Copyright © 2005 Dover Publications, Inc.All rights reserved.
ISBN: 978-0-486-17027-5
CHAPTER 1
The Method of Natural Philosophy
1. RULES OF REASONING IN PHILOSOPHY
RULE I
We are to admit no more causes of natural things than such as are both true and sufficient to explain their appearances.
To this purpose the philosophers say that Nature does nothing in vain, and more is in vain when less will serve; for Nature is pleased with simplicity and affects not the pomp of superfluous causes.
RULE II
Therefore to the same natural effects we must, as far as possible, assign the same causes.
As to respiration in a man and in a beast, the descent of stones in Europe and in America, the light of our culinary fire and of the sun, the reflection of light in the earth and in the planets.
RULE III
The qualities of bodies, which admit neither intensification nor remission of degrees, and which are found to belong to all bodies within the reach of our experiments, are to be esteemed the universal qualities of all bodies whatsoever.
For since the qualities of bodies are only known to us by experiments, we are to hold for universal all such as universally agree with experiments, and such as are not liable to diminution can never be quite taken away. We are certainly not to relinquish the evidence of experiments for the sake of dreams and vain fictions of our own devising; nor are we to recede from the analogy of Nature, which is wont to be simple and always consonant to itself. We in no other way know the extension of bodies than by our senses, nor do these reach it in all bodies; but because we perceive extension in all that are sensible, therefore we ascribe it universally to all others also. That abundance of bodies are hard we learn by experience; and because the hardness of the whole arises from the hardness of the parts, we therefore justly infer the hardness of the undivided particles, not only of the bodies we feel, but of all others. That all bodies are impenetrable, we gather not from reason, but from sensation. The bodies which we handle we find impenetrable, and thence conclude impenetrability to be a universal property of all bodies whatsoever. That all bodies are movable and endowed with certain powers (which we call the inertia) of persevering in their motion, or in their rest, we only infer from the like properties observed in the bodies which we have seen. The extension, hardness, impenetrability, mobility, and inertia of the whole result from the extension, hardness, impenetrability, mobility, and inertia of the parts; and hence we conclude the least particles of all bodies to be also all extended, and hard and impenetrable, and movable, and endowed with their proper inertia. And this is the foundation of all philosophy. Moreover, that the divided but contiguous particles of bodies may be separated from one another is a matter of observation; and, in the particles that remain undivided, our minds are able to distinguish yet lesser parts, as is mathematically demonstrated. But whether the parts so distinguished and not yet divided may, by the powers of Nature, be actually divided and separated from one another we cannot certainly determine. Yet had we the proof of but one experiment that any undivided particle, in breaking a hard and solid body, suffered a division, we might by virtue of this rule conclude that the undivided as well as the divided particles may be divided and actually separated to infinity.

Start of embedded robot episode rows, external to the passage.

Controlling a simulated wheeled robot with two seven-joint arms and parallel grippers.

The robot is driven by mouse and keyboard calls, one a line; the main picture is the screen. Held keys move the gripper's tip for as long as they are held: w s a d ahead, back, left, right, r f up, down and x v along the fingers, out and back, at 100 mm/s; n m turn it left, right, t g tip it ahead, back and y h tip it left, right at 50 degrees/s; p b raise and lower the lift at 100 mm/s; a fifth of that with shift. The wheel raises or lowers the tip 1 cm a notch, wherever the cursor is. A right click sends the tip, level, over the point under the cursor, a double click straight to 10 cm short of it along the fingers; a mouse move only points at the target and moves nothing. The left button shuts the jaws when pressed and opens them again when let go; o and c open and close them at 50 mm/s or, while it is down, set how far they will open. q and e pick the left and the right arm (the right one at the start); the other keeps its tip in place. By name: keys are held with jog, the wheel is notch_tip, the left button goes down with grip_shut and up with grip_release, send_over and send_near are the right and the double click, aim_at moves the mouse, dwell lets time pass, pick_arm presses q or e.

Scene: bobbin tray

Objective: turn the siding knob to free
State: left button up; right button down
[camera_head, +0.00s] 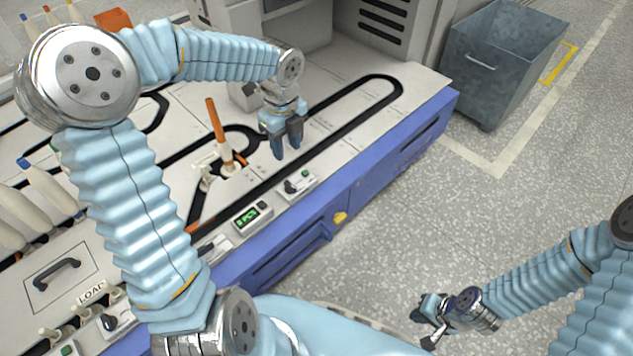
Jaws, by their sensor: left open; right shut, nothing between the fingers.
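A small control box with a dark knob (291,187) and a green button sits at the bench's front edge. Another dark knob (109,322) is on a panel at the lower left by a "LOAD" label. No readable label shows which one is the siding knob, and the knob setting is too small to read. My left gripper (287,149) points down, open and empty, above the track, behind the first knob and apart from it. My right gripper (427,325) is shut and empty, out over the floor, away from the bench.
A small green display (247,218) is beside the control box. More white bobbins (48,188) stand at the left. A grey metal bin (491,75) is on the floor.

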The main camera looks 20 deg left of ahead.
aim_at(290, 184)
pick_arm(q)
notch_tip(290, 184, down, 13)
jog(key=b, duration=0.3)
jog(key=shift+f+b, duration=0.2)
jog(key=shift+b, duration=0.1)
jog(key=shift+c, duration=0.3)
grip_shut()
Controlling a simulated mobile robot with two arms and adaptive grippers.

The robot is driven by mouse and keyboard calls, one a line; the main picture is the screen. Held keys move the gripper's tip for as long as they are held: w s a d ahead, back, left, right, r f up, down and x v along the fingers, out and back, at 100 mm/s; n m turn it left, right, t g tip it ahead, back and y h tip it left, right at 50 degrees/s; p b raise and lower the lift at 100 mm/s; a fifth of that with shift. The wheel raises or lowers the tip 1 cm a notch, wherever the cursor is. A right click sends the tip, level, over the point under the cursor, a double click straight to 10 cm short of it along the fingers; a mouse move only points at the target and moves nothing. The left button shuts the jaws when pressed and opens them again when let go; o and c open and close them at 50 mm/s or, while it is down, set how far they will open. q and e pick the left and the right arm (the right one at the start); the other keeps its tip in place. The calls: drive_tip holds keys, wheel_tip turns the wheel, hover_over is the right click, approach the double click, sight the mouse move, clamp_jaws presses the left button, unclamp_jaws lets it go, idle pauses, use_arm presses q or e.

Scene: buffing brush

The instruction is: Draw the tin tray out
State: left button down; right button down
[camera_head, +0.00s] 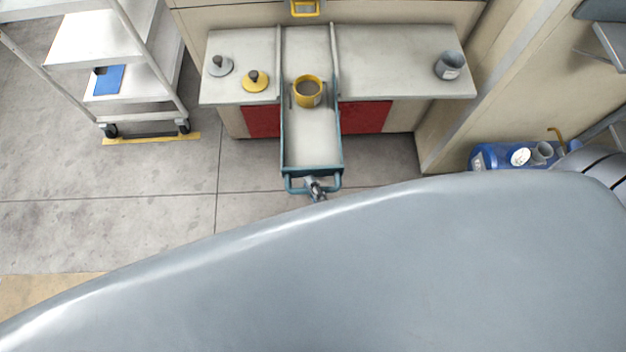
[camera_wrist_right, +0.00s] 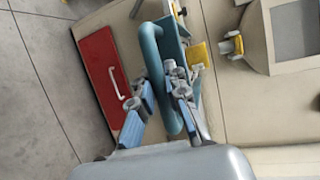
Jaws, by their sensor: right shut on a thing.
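The tin tray (camera_head: 312,152) is a long teal-sided tray with a pale floor, in the middle of the head view. Its front part juts out past the counter's front edge towards me. A yellow tin (camera_head: 308,91) stands in it near the counter edge. My right gripper (camera_head: 315,185) is at the tray's teal front handle (camera_head: 298,188). In the right wrist view the handle (camera_wrist_right: 160,70) runs between the fingers of the gripper (camera_wrist_right: 162,88), which is shut on it. My left gripper is not in view.
The counter (camera_head: 390,65) holds a grey brush (camera_head: 220,66), a yellow brush (camera_head: 256,80) and a grey cup (camera_head: 449,65). Red fronts (camera_head: 365,117) lie below. A white cart (camera_head: 110,45) stands left and a blue container (camera_head: 500,155) right. Floor (camera_head: 130,210) is clear at front left.

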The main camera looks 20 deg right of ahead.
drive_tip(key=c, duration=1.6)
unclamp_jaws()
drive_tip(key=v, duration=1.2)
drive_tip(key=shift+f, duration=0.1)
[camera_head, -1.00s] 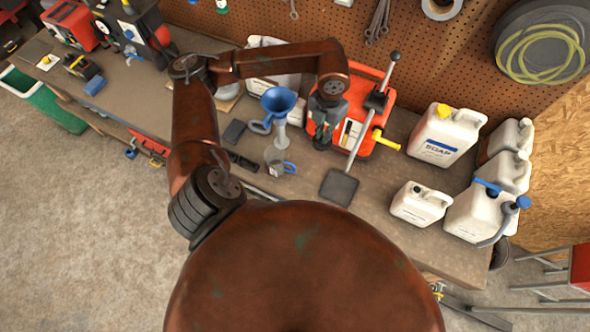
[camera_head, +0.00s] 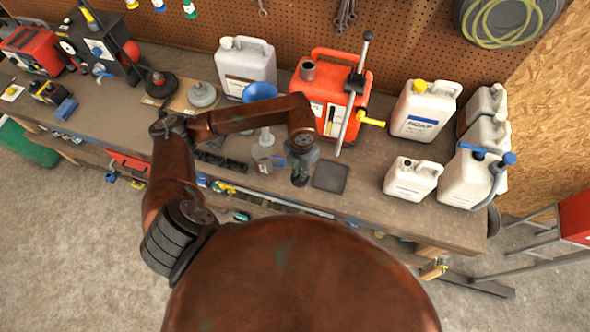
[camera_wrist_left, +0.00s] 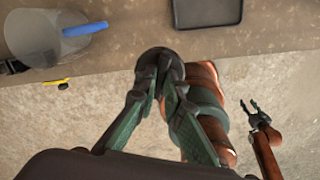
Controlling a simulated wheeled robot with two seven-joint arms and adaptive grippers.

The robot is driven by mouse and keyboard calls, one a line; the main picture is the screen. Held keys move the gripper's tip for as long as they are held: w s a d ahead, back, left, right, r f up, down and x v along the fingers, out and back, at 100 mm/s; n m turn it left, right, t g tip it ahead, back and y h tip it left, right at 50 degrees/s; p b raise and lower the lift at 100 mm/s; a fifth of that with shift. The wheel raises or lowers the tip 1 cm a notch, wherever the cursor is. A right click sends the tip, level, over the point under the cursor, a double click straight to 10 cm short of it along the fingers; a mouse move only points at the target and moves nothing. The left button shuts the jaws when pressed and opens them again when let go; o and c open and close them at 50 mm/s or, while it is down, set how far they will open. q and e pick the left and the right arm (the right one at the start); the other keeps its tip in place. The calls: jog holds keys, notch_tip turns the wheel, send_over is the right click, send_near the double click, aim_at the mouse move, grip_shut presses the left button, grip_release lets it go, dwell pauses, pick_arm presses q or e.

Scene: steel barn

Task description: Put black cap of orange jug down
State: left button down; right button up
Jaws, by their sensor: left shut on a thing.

Lastly, if it universally appears, by experiments and astronomical observations, that all bodies about the earth gravitate toward the earth, and that in proportion to the quantity of matter which they severally contain; that the moon likewise, according to the quantity of its matter, gravitates toward the earth; that, on the other hand, our sea gravitates toward the moon; and all the planets one toward another; and the comets in like manner toward the sun: we must, in consequence of this rule, universally allow that all bodies whatsoever are endowed with a principle of mutual gravitation. For the argument from the appearances concludes with more force for the universal gravitation of all bodies than for their impenetrability, of which, among those in the celestial regions, we have no experiments nor any manner of observation. Not that I affirm gravity to be essential to bodies; by their vis insita I mean nothing but their inertia. This is immutable. Their gravity is diminished as they recede from the earth.
RULE IV
In experimental philosophy we are to look upon propositions inferred by general induction from phenomena as accurately or very nearly true, notwithstanding any contrary hypotheses that may be imagined, till such time as other phenomena occur by which they may either be made more accurate or liable to exceptions.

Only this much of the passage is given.